TASK PROMPT
Print exactly the part opening with the line containing "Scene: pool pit" and closing with the line containing "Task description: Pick", with both of those lines included.

[Robot state and action records]
* START *
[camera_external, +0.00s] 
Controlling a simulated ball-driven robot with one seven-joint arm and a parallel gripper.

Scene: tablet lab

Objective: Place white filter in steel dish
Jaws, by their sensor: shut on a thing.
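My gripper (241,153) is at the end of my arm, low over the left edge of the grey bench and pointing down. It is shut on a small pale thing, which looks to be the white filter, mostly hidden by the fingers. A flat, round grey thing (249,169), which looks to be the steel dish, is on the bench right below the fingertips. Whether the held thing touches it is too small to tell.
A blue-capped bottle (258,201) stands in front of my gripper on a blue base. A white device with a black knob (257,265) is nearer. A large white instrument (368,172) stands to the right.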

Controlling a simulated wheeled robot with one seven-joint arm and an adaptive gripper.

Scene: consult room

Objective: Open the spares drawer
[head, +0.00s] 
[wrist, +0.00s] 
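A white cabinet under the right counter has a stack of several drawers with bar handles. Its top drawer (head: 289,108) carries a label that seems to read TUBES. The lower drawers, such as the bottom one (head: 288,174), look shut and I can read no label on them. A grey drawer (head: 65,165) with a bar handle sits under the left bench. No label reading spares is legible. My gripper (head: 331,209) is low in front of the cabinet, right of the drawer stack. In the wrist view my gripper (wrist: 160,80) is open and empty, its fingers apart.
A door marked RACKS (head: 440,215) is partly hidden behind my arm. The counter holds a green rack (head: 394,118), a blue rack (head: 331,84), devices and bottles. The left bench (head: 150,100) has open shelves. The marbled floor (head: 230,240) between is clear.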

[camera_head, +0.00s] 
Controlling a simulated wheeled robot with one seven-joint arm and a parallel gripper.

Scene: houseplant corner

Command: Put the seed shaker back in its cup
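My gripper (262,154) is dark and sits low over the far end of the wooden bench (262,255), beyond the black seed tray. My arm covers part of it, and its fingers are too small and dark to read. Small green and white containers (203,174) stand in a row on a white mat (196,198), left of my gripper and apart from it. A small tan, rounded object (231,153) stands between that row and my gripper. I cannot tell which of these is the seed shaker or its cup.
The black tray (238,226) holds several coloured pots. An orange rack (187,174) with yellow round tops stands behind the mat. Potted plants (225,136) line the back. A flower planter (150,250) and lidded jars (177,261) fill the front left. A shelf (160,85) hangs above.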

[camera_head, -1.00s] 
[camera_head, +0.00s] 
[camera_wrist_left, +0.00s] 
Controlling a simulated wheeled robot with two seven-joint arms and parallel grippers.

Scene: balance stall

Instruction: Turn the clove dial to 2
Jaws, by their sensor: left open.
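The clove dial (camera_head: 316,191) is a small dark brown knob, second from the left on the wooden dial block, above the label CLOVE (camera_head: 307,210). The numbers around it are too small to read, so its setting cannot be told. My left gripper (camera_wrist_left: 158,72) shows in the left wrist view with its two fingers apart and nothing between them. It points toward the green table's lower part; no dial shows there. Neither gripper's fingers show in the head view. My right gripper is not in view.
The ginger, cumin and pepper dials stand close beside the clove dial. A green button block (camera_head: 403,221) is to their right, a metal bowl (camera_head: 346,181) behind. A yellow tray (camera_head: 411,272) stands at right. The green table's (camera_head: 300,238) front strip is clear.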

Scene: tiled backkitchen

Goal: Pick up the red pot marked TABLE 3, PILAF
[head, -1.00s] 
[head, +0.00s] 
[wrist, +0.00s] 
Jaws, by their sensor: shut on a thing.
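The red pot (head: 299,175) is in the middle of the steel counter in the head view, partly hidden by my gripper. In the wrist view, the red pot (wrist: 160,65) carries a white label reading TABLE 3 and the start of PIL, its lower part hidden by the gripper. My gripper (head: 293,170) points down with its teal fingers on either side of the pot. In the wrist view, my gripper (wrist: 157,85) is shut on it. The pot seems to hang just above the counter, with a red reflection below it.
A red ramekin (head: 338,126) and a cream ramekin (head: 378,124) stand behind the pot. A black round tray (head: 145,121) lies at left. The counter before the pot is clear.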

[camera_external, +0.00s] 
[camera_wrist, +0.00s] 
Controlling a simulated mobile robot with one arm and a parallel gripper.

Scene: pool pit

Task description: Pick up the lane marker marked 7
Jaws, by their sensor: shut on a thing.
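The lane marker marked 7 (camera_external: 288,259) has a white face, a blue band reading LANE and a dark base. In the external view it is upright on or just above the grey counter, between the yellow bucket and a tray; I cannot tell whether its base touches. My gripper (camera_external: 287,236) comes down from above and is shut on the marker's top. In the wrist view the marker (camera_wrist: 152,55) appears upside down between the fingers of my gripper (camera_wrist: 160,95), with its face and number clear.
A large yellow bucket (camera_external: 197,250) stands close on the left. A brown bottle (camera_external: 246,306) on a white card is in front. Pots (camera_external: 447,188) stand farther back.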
* END *
OUTPUT
Scene: pool pit

Task description: Pick up the lane marker marked 7

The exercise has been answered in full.